Lending a helping hand: TRIO food pantry expands into campus-wide outreach

Ana Nunez/The Et cetera
TRIO student worker Susan Edwardejus sorts through snacks to give out to students coming for tutoring on Tuesdays.
Ana Nunez/The Et cetera
TRIO student worker Susan Edwardejus sorts through snacks to give out to students coming for tutoring on Tuesdays.
By Anjulie Van Sickle

About four years ago, TRIO director Bobbi White and program services coordinator Shatremeyia Porter discovered that some of their students’ grades were dropping. After some investigation, they found a disturbing cause for their struggles: Some students were going hungry.

“We had three students who were homeless,” Porter said. “There were a few who weren’t homeless, but they couldn’t receive any assistance from the Texas Department of Human Services, or certain food pantries, because they were limited in transportation. So there was a need.”

White and Porter decided to start a food pantry, funded out of their own pockets, for TRIO students who were financially disadvantaged.

Last semester, President Jean Conway offered to provide college funding for the food pantry due to the growing number of students who had begun taking advantage of it.

“As the need grew, we couldn’t afford to fund such a large-scale pantry,” Porter said. “So I mentioned to Dr. Conway what the need was, and she said that we should get the campus involved to spearhead the funds for the pantry.”

The ball started rolling when TRIO began taking donations from staff and faculty at the end of the fall semester.

They donated items such as Ramen noodles, cereal bars, fruit cups, chips and cookies.

English professor Dr. Elizabeth Huston was one of those who gave to the cause. She said the pantry not only helps fill stomachs, it also helps fill minds.

“We have students who need to eat well, and they’re working so hard,” she said. “I have students who work two jobs and take a full load of school, and some even have family responsibilities.”

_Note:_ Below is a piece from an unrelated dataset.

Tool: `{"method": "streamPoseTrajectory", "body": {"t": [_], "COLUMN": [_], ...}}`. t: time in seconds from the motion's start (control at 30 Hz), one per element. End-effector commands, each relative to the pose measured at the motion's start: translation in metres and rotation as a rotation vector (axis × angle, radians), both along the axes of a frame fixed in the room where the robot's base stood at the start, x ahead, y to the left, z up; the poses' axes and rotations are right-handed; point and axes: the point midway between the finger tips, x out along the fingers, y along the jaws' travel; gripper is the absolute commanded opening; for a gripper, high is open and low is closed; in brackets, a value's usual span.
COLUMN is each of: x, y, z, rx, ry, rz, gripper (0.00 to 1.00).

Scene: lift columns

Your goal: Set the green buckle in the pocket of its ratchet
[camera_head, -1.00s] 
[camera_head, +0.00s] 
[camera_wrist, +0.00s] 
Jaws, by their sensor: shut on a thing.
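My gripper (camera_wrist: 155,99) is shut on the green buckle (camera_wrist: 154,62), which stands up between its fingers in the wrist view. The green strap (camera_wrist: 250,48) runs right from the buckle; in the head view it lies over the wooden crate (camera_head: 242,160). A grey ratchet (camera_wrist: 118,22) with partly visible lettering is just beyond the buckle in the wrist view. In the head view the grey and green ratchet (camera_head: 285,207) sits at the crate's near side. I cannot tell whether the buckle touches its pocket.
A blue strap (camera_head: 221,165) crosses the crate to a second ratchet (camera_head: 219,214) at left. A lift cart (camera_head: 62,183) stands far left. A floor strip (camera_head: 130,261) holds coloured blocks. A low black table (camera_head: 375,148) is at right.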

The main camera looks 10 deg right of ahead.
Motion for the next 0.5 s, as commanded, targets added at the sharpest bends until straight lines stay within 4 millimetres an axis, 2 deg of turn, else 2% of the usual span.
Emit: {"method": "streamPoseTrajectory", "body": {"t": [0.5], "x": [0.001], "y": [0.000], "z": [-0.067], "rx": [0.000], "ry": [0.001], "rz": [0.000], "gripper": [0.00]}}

Huston also emphasized the importance of taking care of the body in order for the mind to work well.

According to Porter, as students come through the TRIO program, relationships are built between counselors and students. Through those relationships, trust is built. Through that trust comes a comfort level for students to feel safe sharing that they are in need.

“There are no lists and no names taken that will be disclosed to the public,” Porter said. “It is completely discrete.”

White said TRIO students are very helpful, especially when it comes to spreading the word about the pantry around the campus.

“The program helps because the [students] have somewhere to go to,” TRIO student Susan Edwardejus said. “When they have food, they can do anything. It’s not easy going to class without food in your tummy.”

Students are allowed to access the pantry as many times during the week as they wish. However, TRIO does limit the number of items students can receive each day.

“When students come in and talk to an adviser or a student member, someone will walk back to the pantry with them, so people don’t know if they’re necessarily here for the food pantry,” Porter said.

White said she hopes to raise awareness about the program so more students can be helped. She plans to accomplish this by having TRIO students speak out in their classrooms as well as in their club meetings.

“We want students to be successful, and we will do whatever it takes to help them be successful,” White said. “It’s hard to think or concentrate too much when you’re hungry.”